The DevOps movement was started to address the communication challenges between development and operations teams, but instead of engaging in the continuous cycle of self-improvement, management often wants to mimic techniques used by other successful companies. W. Edward Deming showed decades ago that copying others is not effective. This article suggests better approaches to good communication.
When you search Google for the phrase "What is DevOps," you get hundreds of thousands of results.
Below are a few of the definitions collected from the search.
Rackspace’s promotional video “What is DevOps? - In Simple English” says:
DevOps integrates developers and operations teams in order to improve collaboration and productivity by automating infrastructure, automating workflows, and continuously measuring application performance.
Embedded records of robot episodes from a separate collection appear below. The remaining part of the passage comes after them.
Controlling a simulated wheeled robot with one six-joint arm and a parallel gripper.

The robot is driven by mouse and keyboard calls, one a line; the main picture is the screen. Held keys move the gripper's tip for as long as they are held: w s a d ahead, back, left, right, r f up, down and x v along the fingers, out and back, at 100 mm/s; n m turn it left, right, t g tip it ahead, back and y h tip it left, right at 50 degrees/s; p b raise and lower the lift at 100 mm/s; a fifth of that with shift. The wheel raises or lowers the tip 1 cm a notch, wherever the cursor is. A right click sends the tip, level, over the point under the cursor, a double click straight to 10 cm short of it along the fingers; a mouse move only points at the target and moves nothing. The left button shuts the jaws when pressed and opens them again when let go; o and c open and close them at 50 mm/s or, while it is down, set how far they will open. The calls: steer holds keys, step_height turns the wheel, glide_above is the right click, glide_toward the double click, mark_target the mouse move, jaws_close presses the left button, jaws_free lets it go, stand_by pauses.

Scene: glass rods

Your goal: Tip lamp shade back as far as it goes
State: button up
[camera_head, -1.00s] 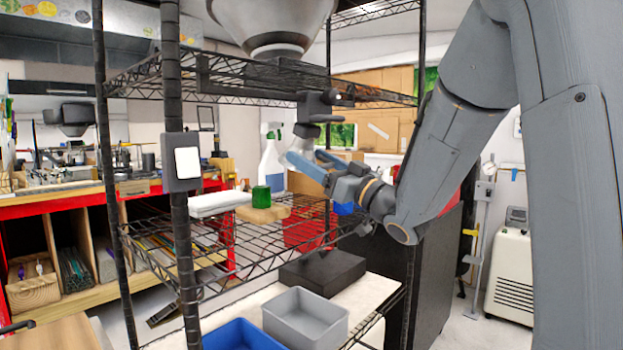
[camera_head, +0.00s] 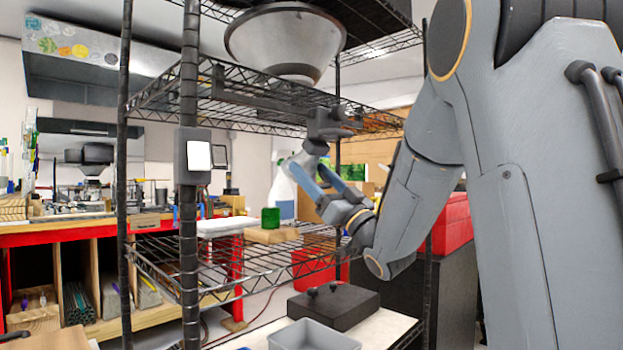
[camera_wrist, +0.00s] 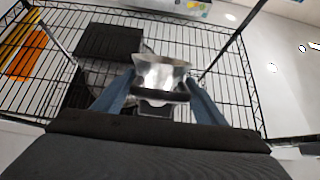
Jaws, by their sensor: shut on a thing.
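The small grey lamp shade (camera_head: 315,148) hangs from a dark mount (camera_head: 327,122) below the upper wire shelf. My gripper (camera_head: 312,175) comes from the lower right, with its blue fingers tilted up and to the left at the shade. The wrist view shows a shiny metal shade (camera_wrist: 160,72) with a dark band, between the two fingers (camera_wrist: 160,102). My gripper is shut on the shade. The fingers hide part of it in the head view, so I cannot tell its exact tilt.
The upper wire shelf (camera_head: 225,112) and a large metal cone (camera_head: 270,50) are close above. A dark post (camera_head: 188,240) stands to the left. A grey bin (camera_head: 310,338) is lower.

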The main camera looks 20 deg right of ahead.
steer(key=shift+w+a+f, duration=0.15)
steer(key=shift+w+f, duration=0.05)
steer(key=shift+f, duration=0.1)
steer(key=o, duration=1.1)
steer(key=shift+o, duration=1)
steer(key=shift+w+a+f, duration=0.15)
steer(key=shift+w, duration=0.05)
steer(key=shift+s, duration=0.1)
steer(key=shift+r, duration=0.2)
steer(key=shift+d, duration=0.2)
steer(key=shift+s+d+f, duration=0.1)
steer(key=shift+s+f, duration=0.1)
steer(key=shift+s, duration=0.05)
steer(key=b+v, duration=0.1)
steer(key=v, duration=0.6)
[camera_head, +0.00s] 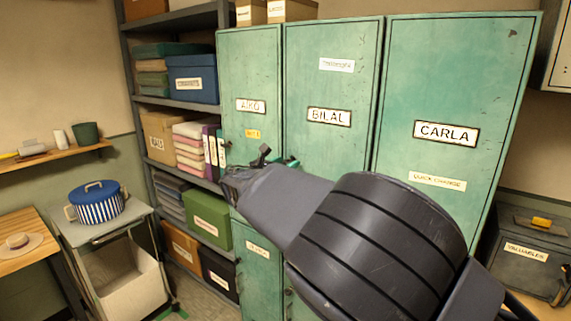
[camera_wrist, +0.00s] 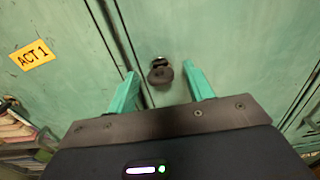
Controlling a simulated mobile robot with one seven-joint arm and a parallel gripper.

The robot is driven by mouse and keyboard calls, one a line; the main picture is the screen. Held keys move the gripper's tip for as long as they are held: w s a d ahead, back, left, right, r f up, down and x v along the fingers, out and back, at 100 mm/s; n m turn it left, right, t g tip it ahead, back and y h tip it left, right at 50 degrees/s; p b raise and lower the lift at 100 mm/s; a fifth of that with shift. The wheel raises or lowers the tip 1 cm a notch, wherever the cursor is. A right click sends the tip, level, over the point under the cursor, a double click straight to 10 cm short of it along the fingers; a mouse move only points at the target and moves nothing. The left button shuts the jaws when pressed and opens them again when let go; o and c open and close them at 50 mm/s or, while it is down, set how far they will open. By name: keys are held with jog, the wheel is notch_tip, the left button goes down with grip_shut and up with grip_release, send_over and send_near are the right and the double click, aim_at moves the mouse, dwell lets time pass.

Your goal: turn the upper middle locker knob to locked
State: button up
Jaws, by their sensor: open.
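The upper middle locker (camera_head: 331,85) is a green metal door labelled BILAL. Its dark knob (camera_wrist: 160,74) shows in the wrist view, just right of the door seam, with a small bright metal part at its upper edge. I cannot read whether it is set to locked. In the head view my arm hides this knob. My gripper (camera_wrist: 162,69) is open, with one green finger on each side of the knob in the picture. I cannot tell whether they touch it. In the head view my gripper (camera_head: 262,158) is at the doors' left-middle part.
The AIKO door (camera_head: 250,75) is left, with a yellow ACT 1 label (camera_wrist: 32,54) and another dark knob (camera_wrist: 12,103). The CARLA door (camera_head: 450,80) is right. Shelves with boxes and binders (camera_head: 214,150) stand left. A cart with a striped pot (camera_head: 97,205) is farther left.

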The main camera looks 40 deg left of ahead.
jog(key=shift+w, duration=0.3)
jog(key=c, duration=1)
DevOps (a portmanteau ofdevelopment and operations) is a software development method that stresses communication, collaboration and integration between software developers and information technology (IT) operations professionals. DevOps is a response to the interdependence of software development and IT operations. It aims to help an organization rapidly produce software products and services.
The Agile Admin explains:
Effectively, you can define DevOps at the top level as system administrators participating in the product development process alongside developers and using a many [sic] of the same techniques for their systems work.
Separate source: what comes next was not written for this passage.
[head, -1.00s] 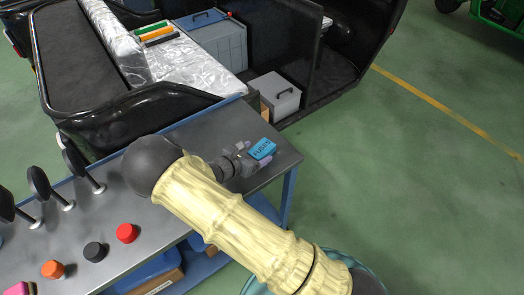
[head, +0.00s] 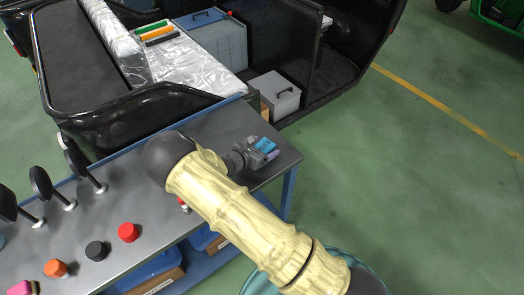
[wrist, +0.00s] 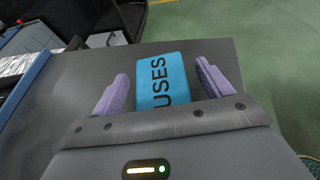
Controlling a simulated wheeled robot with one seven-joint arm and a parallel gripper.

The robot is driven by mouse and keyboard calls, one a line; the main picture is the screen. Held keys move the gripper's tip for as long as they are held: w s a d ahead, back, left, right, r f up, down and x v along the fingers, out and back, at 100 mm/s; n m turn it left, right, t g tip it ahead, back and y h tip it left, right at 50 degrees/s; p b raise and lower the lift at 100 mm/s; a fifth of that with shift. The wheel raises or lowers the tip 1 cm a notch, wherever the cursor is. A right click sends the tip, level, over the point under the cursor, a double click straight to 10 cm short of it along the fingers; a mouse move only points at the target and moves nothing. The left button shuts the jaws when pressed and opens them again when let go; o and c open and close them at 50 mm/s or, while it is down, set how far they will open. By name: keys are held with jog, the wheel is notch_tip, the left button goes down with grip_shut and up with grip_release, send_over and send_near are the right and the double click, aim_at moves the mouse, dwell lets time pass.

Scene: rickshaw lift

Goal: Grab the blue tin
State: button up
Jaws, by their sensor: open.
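The blue tin (wrist: 160,80) has dark lettering, of which "USES" shows in the wrist view. It sits at the right end of the grey workbench (wrist: 215,55). In the head view the tin (head: 265,144) shows just at my gripper's end. My gripper (wrist: 160,88) is open, with one purple finger on each side of the tin. The tin's near end is hidden behind the gripper body. My gripper (head: 264,150) also shows in the head view.
A red cap (head: 128,232), a black cap (head: 96,251) and an orange cap (head: 55,268) stand on the bench's left part. Black round-headed parts (head: 42,183) stand along its back. A black rickshaw (head: 130,115) with a grey case (head: 275,97) is behind. Green floor lies right.

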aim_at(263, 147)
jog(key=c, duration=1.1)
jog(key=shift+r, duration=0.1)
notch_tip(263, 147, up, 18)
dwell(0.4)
DevOps is an enterprise capability for continuous software delivery that enables organizations to seize market opportunities and reduce time to customer feedback. By applying lean and agile principles across the software delivery lifecycle, DevOps helps organizations deliver a differentiated and engaging customer experience, achieve quicker time to value, and gain increased capacity to innovate.
In my own words, I can summarize DevOps as a mix of collaboration, automation tools, continuous delivery, and agile.
More interesting questions are, What problems is DevOps trying to solve? And is DevOps successful in addressing those problems?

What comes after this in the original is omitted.